99/07/05 (Mon.)−マツモトキヨシ、野望の果てに

これまでのあらすじ

 1999年夏、街ではマツモトキヨシで買い物をしようとすると、別のものをすすめられるケースが続出していた。しかし奇怪なことに、買い物客には目立った被害は出ていない。それどころか、買おうとしていたものにこだわらなければむしろいい買い物になっていることすら少なくないというのだ。あぶない!我々はだまされているんだ!
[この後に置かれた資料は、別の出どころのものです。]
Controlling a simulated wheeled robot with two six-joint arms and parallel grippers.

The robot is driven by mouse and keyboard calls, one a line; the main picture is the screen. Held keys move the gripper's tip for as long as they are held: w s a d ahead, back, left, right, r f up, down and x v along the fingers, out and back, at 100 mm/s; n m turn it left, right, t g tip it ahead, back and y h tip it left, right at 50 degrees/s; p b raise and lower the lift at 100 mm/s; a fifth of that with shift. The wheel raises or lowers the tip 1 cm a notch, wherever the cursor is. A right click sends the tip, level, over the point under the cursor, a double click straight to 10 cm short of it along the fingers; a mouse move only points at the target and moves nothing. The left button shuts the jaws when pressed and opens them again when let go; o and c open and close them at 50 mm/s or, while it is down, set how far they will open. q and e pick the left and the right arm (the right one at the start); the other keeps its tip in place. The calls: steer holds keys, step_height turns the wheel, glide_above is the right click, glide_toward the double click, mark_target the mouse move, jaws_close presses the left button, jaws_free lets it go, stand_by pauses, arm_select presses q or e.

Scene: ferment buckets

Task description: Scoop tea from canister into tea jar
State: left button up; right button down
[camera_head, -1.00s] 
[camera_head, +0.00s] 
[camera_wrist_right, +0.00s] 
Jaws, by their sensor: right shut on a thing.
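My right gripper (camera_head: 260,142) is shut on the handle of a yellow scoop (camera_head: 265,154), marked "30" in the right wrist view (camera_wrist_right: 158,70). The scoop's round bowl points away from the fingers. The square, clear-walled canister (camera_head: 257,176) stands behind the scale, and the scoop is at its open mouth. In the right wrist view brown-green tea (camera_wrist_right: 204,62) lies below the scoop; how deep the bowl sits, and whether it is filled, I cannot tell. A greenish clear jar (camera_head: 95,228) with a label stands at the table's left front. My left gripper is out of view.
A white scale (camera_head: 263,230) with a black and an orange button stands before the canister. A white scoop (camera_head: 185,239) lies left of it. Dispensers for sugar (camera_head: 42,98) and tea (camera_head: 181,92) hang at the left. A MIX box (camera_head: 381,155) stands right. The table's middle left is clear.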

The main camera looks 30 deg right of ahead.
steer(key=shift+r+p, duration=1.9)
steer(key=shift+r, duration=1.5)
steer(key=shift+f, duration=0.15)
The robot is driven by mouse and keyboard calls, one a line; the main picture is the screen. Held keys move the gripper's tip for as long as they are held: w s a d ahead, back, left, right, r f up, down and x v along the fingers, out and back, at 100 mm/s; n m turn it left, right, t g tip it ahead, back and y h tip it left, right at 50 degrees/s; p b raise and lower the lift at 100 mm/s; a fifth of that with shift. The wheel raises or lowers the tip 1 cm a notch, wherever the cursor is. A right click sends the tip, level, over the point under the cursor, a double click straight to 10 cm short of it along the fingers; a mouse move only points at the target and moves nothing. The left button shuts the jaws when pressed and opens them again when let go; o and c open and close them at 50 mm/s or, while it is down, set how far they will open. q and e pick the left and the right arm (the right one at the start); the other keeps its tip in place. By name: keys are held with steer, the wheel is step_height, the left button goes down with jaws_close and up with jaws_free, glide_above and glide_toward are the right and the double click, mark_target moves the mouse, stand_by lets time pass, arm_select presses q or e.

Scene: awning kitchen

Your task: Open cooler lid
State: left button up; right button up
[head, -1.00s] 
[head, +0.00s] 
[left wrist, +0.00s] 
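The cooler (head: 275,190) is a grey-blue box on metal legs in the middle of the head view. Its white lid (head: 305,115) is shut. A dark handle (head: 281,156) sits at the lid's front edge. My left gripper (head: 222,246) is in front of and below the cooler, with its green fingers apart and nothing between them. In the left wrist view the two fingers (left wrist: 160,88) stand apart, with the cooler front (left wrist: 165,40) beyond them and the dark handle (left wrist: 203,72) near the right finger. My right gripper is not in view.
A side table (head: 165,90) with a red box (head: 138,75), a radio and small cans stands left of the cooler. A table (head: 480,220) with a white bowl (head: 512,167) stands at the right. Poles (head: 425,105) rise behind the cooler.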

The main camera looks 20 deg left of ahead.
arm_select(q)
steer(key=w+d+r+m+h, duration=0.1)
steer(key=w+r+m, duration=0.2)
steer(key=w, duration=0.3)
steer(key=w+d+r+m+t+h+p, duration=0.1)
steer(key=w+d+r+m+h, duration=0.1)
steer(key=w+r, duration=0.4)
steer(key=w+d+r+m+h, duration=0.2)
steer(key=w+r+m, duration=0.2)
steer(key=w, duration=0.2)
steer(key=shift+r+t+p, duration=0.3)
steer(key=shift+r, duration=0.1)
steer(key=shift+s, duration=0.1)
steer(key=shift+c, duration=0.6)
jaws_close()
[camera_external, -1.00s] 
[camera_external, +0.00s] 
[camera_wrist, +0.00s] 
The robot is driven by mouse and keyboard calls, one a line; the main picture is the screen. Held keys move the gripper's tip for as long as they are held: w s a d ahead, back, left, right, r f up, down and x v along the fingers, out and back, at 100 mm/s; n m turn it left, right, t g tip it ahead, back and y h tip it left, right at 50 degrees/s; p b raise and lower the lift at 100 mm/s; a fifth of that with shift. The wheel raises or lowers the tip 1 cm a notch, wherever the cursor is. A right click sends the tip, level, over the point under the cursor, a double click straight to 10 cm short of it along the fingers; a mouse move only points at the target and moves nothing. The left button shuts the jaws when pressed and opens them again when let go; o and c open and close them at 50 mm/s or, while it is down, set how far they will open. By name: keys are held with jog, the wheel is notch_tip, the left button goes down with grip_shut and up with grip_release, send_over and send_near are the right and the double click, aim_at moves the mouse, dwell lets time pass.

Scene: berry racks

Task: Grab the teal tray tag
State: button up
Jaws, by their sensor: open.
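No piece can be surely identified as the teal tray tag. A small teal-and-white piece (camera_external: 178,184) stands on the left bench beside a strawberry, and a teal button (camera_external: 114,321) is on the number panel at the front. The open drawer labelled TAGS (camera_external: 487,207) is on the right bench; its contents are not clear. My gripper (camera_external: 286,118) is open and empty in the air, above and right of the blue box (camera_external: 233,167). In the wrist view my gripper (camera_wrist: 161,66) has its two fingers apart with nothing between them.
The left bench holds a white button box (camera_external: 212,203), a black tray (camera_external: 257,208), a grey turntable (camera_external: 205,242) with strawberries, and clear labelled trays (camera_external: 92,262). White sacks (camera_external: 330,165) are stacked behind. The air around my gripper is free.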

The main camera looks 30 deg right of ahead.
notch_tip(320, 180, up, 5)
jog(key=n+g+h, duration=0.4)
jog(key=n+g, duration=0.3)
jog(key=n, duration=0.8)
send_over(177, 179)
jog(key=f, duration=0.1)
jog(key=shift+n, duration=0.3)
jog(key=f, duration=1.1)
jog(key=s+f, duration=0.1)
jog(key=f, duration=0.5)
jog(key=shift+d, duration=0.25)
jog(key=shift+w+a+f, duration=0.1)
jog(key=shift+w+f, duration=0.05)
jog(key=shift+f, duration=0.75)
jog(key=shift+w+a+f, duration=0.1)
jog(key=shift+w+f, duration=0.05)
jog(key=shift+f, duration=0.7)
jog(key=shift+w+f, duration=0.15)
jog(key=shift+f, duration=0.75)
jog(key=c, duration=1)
 いや、実際にだまされているかどうかは別として。この怪事件を決死の覚悟で(うそ)レポートした前回の日記では「薬局」とだけ書いた薬局だったが、名前を伏せていては奴らの思う壺だ。恐れてはいけない、今ここに明かそう。別のものをすすめる薬局、それはッ、それはッ!マツモトキヨシだったのだ!
 いや、もうそんなことバレバレだしそんなに気張ることもないのだが、掲示板への書き込みやメールで続々と寄せられる(でもないか)証言によると、どうやらマツキヨでは「客に別のものをすすめる」のが流行っているらしい。流行の問題じゃないかもしれない。ともかくこれはゆゆしき事態だ。かくなる上は、マツキヨの店員に直撃インタビューを敢行するしかない。果たして店員は薬剤師なのかも含めて、マツキヨのすべてを明らかにするとここに約束しよう!という約束はできないが、こんどマツキヨで買い物をしたらそのへんのことを聞けたら聞いてみます。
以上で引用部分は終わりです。